According to an embodiment, the cover film 125 covers the inner surface of the cover mask 120 as a whole, such that the plurality of light-emitting modules 160 may be fixed between the cover mask 120 and the cover film 125. The cover film 125 may be formed by disposing the plurality of light-emitting modules 160 on the cover mask 120 and applying resin to a back surface of the cover mask 120 as a whole. Alternatively, the separately manufactured cover film 125 may be attached to the back surface of the cover mask 120. The cover film may be formed on a part covering the plurality of light-emitting modules 160, instead of being formed on the back surface of the cover mask 120 as a whole.

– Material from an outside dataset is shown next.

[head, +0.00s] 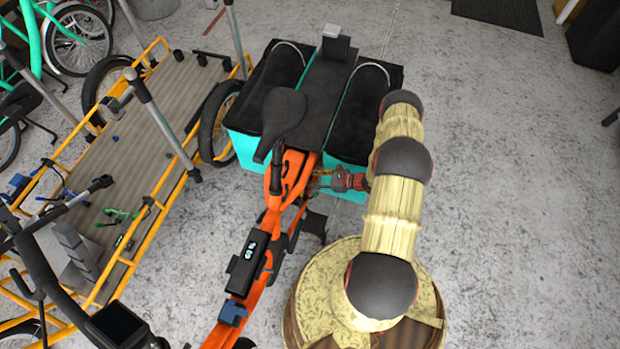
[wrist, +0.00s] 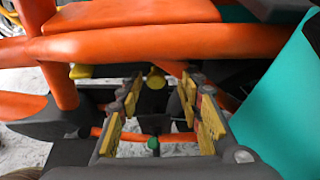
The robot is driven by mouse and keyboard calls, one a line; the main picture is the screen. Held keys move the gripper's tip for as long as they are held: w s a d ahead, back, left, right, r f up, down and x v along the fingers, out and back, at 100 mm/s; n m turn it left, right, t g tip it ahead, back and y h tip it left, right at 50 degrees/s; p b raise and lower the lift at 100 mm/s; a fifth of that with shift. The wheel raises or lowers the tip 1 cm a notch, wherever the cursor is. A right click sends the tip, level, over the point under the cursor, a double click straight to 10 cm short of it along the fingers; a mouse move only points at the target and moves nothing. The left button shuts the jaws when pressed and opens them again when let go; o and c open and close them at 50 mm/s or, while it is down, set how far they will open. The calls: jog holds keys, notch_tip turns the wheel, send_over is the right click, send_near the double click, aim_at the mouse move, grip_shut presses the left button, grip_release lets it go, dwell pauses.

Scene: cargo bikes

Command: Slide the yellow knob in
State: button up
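A small round yellow knob (wrist: 155,79) shows in the wrist view under the orange bike frame (wrist: 190,43), on a dark part. My gripper (wrist: 162,92) is open, with its yellow-padded fingers on either side of the line to the knob. The knob appears just beyond the fingertips, and I cannot tell whether they touch it. In the head view my gripper (head: 322,181) reaches in from the right, beside the orange frame below the saddle (head: 284,115). The knob is hidden there.
Teal-sided cargo bags (head: 245,147) hang behind the saddle, and a teal panel (wrist: 285,105) stands close on the right in the wrist view. A yellow-railed cargo bike (head: 150,125) stands at left. The floor (head: 520,180) at right is clear.

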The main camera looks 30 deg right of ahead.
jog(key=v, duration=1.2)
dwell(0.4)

When the user wears the cover mask 120 after placing the separate silicon pad 130 on the face, the cover film 125 may closely contact the silicon pad 130. In this case, the cover film 125 and the silicon pad 130 may have the same composition, but without being limited thereto, they may have different compositions.

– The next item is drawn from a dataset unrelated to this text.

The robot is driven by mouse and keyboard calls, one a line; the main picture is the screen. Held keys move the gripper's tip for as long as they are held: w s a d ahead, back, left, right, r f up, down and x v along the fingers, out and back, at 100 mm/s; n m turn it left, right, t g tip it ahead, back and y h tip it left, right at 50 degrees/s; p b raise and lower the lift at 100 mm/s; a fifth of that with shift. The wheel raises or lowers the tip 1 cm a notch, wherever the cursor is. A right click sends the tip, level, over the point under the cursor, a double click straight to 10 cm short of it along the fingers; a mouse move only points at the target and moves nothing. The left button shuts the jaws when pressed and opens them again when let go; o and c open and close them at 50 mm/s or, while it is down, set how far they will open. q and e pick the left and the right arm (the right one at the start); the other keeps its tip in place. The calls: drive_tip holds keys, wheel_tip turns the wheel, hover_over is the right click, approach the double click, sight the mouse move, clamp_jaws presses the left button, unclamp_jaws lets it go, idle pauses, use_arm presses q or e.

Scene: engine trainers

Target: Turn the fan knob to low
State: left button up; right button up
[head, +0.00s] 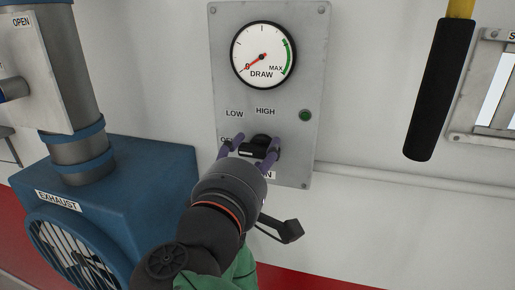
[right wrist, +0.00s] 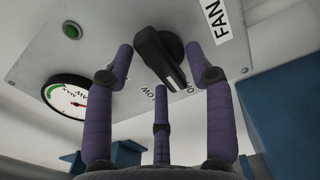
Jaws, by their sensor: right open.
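The fan knob (head: 262,141) is a black knob on the grey control panel (head: 293,150), below the printed LOW and HIGH labels. In the right wrist view the knob (right wrist: 158,52) has a long bar whose end is by the partly covered OFF label, with LOW beside it. My right gripper (head: 247,154) is open in front of the panel, its purple fingers on either side of the knob. In the right wrist view narrow gaps show between the fingers and the knob; contact is not visible. The FAN label is partly hidden in the head view. My left gripper is not in view.
The draw gauge (head: 263,55) above the knob has its red needle near 0. A green round light (head: 305,115) sits right of the knob. A blue exhaust fan housing (head: 125,185) stands at left. A black-gripped handle (head: 440,90) hangs at right.

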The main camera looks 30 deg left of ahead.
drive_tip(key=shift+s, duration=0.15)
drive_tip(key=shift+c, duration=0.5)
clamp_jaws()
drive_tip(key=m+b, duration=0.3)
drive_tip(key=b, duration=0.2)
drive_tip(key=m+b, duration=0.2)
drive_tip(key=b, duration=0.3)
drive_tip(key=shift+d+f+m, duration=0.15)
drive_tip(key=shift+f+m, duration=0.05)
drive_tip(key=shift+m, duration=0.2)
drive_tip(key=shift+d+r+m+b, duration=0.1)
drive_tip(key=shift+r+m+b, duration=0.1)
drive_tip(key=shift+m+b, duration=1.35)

FIG. 7 is a plane view of a cover mask according to the present disclosure, FIG. 8 is an enlarged view of a region in which a light source module is mounted, FIG. 9 is a conceptual diagram of a light source module, FIG. 10 is a plane view showing a state in which a light source module is mounted on a cover mask, FIG. 11 is an enlarged view of a mounting groove formed in a region in which a light source module is mounted, and FIG. 12 shows a state where a light source module is arranged in a mounting groove.

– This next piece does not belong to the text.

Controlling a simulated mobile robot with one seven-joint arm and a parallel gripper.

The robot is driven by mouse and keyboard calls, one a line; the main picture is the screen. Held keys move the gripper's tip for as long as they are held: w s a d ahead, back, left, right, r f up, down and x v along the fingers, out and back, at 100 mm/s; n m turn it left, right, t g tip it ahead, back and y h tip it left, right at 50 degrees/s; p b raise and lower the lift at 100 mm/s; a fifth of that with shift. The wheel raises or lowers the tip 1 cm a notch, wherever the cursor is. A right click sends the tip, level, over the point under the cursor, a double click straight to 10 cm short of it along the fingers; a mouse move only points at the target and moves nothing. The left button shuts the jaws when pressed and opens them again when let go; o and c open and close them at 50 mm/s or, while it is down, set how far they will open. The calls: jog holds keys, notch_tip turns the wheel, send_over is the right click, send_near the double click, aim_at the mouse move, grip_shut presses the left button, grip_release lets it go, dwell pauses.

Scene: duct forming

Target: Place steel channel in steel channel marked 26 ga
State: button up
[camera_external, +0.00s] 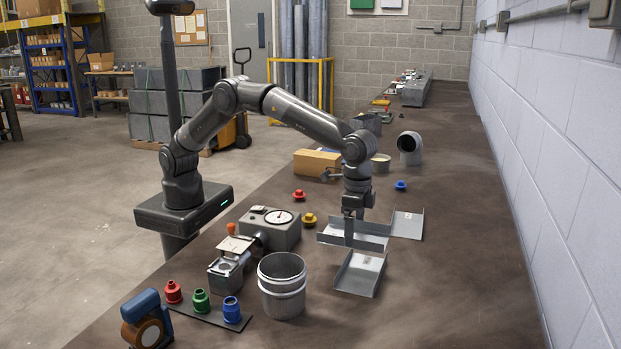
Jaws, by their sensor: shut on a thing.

Referring to FIGS. 7 to 9, the cover mask 120 may include a plurality of opening portions 127a formed in regions CA1, CA2, CA3, and CA4 where the light-emitting module 160 is arranged, and a frame portion 127b arranged between the plurality of opening portions 127a.

In the cover mask 120, regions where the light-emitting module 160 is arranged may include regions corresponding to the forehead, cheeks, and the nose, but without being limited thereto, the light-emitting module 160 may be formed in various regions requiring skin care.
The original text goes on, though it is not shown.